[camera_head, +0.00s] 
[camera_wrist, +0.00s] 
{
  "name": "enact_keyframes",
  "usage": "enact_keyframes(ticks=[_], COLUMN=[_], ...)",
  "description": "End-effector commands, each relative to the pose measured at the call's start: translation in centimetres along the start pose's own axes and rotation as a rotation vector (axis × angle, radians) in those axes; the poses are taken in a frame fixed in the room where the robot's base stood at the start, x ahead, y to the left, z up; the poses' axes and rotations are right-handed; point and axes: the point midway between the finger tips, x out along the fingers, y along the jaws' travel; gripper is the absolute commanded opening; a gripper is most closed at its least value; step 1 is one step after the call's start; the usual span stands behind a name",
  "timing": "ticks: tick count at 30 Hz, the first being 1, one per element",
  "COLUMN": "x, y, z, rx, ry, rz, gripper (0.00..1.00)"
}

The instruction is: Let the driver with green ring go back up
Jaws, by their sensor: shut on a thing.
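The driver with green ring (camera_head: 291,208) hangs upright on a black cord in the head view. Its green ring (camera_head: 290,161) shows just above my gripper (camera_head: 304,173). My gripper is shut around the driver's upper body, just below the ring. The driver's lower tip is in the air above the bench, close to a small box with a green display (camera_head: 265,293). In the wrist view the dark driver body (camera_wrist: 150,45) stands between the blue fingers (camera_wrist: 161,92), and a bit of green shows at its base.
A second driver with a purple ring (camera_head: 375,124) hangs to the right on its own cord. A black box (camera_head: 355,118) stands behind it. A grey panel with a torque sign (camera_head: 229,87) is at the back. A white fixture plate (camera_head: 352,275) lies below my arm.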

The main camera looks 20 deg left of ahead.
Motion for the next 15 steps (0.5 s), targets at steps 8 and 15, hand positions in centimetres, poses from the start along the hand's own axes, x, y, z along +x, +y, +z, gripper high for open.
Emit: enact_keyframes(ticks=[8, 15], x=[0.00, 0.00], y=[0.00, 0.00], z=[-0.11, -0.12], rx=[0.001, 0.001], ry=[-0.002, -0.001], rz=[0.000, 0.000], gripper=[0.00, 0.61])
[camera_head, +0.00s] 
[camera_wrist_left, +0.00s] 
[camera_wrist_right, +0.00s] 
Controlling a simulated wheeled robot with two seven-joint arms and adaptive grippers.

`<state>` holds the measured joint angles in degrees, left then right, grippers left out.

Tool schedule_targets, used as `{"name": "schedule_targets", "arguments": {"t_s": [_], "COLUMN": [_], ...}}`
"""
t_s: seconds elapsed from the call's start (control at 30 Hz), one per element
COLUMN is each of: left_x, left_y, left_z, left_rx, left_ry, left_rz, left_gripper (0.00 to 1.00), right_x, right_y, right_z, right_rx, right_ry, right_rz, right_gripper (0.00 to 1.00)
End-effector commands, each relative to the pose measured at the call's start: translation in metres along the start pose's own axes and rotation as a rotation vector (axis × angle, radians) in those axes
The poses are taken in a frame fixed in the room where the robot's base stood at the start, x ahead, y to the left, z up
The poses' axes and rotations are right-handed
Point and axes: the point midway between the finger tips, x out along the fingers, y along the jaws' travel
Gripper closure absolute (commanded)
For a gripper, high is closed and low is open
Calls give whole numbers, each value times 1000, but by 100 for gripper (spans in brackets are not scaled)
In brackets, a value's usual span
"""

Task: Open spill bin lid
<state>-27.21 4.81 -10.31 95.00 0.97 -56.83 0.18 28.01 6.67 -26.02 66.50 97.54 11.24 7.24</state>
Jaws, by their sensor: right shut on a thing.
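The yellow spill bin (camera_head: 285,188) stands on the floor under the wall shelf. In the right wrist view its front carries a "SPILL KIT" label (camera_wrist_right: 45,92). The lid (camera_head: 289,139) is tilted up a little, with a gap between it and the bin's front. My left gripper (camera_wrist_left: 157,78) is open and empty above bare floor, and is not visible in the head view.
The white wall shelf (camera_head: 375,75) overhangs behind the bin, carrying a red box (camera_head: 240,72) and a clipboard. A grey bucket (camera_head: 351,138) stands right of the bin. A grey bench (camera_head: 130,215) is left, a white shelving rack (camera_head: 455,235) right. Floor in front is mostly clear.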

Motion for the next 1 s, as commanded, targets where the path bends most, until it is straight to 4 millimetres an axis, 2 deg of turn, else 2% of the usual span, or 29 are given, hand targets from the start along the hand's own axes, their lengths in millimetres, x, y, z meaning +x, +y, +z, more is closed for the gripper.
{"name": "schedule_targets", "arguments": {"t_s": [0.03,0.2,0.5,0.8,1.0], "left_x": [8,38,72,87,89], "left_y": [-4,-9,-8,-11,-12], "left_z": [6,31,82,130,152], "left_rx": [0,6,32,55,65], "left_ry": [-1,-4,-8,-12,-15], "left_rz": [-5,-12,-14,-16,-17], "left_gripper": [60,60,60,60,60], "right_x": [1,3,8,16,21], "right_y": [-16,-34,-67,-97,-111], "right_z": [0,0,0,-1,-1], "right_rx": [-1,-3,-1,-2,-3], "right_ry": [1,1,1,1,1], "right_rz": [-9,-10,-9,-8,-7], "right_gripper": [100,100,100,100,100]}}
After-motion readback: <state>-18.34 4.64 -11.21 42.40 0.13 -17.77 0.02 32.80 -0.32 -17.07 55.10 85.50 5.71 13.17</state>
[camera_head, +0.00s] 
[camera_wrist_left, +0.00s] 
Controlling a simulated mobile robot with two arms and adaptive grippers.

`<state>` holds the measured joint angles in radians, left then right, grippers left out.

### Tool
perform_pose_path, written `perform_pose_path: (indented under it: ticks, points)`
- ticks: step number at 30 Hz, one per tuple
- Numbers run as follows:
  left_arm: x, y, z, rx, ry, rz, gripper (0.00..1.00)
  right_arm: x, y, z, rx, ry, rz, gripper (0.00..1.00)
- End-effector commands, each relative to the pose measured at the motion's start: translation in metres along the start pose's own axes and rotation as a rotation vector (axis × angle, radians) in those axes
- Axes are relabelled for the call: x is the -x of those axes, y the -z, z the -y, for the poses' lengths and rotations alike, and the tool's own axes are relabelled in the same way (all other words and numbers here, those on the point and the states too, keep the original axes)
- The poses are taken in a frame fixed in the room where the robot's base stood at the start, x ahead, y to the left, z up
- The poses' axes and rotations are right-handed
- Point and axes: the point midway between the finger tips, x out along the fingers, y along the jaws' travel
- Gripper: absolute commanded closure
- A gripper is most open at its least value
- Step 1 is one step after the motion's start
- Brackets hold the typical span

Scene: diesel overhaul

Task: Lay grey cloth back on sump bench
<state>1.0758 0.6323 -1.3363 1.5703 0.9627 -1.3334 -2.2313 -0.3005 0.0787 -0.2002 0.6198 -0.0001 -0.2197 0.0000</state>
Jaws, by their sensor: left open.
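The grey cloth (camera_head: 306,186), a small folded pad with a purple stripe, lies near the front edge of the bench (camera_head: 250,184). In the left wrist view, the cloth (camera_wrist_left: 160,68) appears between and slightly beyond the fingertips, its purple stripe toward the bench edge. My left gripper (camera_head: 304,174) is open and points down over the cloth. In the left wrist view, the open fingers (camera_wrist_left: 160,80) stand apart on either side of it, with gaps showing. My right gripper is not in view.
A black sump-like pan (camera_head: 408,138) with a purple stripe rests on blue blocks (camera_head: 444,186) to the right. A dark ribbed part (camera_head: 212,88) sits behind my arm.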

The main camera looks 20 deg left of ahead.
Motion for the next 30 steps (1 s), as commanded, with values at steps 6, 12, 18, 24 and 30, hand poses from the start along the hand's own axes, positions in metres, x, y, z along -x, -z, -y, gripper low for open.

################

**GIVEN INSTRUCTION:** Output exactly those lines that lie from the line with "Controlling a simulated wheeled" through the line with "t_s: seconds elapsed", with both of those lines included.

**COMPLETED EXERCISE:**
Controlling a simulated wheeled robot with two seven-joint arms and adaptive grippers.

`<state>` holds the measured joint angles in degrees, left then right, grippers left out.

Tool schedule_targets, used as `{"name": "schedule_targets", "arguments": {"t_s": [_], "COLUMN": [_], ...}}`
"""
t_s: seconds elapsed from the call's start (control at 30 Hz), one per element

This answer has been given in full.